Google has been using different trick for the same reason with their own employees: that famous 20% of working time that can be dedicated to personal projects. You might think they did that to increase employee satisfaction, but the real reason is that this way they own copyright to whatever their employees create in their spare time, and avoid Facebook-WhatsApp scenario (i.e. having to spent $14B on something you could have aquired for free).

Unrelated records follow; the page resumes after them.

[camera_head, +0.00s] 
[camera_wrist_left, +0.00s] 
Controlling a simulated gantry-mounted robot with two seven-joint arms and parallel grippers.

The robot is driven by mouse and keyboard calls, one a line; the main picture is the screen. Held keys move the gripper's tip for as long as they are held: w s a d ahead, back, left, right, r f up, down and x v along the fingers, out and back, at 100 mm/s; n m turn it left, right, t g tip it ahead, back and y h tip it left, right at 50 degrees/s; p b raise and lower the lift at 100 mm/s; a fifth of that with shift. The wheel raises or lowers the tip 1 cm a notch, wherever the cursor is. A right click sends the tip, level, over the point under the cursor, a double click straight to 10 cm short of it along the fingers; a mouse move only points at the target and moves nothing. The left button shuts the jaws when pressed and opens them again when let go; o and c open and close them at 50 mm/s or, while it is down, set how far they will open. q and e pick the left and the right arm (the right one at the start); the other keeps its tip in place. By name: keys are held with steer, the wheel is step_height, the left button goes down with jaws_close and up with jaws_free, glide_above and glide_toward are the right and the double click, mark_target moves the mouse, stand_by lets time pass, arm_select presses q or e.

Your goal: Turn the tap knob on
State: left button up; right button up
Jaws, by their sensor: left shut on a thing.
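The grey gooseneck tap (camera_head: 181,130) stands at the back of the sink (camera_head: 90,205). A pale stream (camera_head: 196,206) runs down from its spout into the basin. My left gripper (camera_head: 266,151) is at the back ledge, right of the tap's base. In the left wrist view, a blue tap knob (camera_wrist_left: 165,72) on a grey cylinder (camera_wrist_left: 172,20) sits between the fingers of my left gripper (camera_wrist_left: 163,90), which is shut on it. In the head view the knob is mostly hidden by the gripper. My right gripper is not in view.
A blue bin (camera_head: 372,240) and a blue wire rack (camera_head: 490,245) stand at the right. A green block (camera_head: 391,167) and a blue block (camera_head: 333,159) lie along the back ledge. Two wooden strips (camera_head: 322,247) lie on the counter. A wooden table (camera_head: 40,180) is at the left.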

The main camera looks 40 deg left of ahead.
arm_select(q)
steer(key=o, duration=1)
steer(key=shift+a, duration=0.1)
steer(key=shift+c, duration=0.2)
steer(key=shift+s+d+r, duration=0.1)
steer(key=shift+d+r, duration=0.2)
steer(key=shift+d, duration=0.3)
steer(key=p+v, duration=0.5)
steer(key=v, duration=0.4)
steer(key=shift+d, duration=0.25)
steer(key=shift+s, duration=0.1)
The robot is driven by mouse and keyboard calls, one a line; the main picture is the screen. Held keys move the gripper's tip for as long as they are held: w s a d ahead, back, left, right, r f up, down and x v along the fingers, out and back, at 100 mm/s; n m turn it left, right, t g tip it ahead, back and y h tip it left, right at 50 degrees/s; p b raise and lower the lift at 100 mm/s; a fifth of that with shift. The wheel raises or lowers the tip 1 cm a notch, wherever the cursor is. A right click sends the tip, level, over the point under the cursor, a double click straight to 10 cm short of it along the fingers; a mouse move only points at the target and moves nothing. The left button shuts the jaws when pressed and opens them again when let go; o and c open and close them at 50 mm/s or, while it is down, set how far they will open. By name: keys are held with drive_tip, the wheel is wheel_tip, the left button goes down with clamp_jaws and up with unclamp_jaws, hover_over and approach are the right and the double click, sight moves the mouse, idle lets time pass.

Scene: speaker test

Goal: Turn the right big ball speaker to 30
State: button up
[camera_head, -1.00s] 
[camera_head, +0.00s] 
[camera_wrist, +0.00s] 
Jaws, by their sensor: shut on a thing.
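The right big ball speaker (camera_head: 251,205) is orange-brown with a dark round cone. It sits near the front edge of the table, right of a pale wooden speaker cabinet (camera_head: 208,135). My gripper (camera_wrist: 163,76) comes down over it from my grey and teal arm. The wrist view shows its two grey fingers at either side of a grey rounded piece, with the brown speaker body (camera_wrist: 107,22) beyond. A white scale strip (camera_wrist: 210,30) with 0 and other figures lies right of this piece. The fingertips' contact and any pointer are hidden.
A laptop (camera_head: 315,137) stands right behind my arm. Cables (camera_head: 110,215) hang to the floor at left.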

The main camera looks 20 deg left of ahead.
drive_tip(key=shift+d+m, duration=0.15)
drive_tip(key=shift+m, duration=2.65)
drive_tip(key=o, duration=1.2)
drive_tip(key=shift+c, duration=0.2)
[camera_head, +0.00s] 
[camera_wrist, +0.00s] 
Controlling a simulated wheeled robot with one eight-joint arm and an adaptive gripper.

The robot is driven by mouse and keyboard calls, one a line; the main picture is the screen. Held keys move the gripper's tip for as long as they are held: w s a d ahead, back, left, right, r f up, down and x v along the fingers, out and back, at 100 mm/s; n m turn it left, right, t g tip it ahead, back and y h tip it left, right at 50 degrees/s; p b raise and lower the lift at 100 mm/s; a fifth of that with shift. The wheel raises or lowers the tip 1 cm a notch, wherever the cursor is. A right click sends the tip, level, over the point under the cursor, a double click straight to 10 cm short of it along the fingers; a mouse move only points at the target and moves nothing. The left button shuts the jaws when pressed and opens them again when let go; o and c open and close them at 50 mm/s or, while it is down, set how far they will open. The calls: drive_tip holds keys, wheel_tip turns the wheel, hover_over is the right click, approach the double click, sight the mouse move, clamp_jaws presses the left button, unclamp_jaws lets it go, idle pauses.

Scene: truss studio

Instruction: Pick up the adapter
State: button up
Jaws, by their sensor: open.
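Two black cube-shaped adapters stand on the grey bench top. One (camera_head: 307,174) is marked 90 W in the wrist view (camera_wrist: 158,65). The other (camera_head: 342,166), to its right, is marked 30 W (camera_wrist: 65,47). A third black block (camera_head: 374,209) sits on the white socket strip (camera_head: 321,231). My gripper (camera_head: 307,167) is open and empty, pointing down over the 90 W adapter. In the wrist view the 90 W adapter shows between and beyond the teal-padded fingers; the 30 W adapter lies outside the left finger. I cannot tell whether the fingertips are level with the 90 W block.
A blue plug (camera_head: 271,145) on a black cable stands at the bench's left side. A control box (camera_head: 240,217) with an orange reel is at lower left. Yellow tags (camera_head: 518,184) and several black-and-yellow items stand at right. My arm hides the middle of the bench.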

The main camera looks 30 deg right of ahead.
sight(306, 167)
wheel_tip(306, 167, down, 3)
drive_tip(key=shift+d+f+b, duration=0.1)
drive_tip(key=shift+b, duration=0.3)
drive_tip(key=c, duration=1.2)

Now I guess they apply the same principle to their GCP customers.

EpicEng · on May 8, 2019

>but the real reason is that this way they own copyright to whatever their employees create in their spare time

Yeah it's not their spare time; it's work time. I would enjoy being able to spend one day a week working on whatever I like _for the company that employs me_. It's not a vacation day you spend in the office.

manigandham · on May 8, 2019

It was never for personal projects. The actual IPO quote is "We encourage our employees, in addition to their regular projects, to spend 20% of their time working on what they think will most benefit Google".

It's often done in other companies to a lesser degree with hackdays/weeks and is a good way to clean up tech debt or kickstart new product ideas.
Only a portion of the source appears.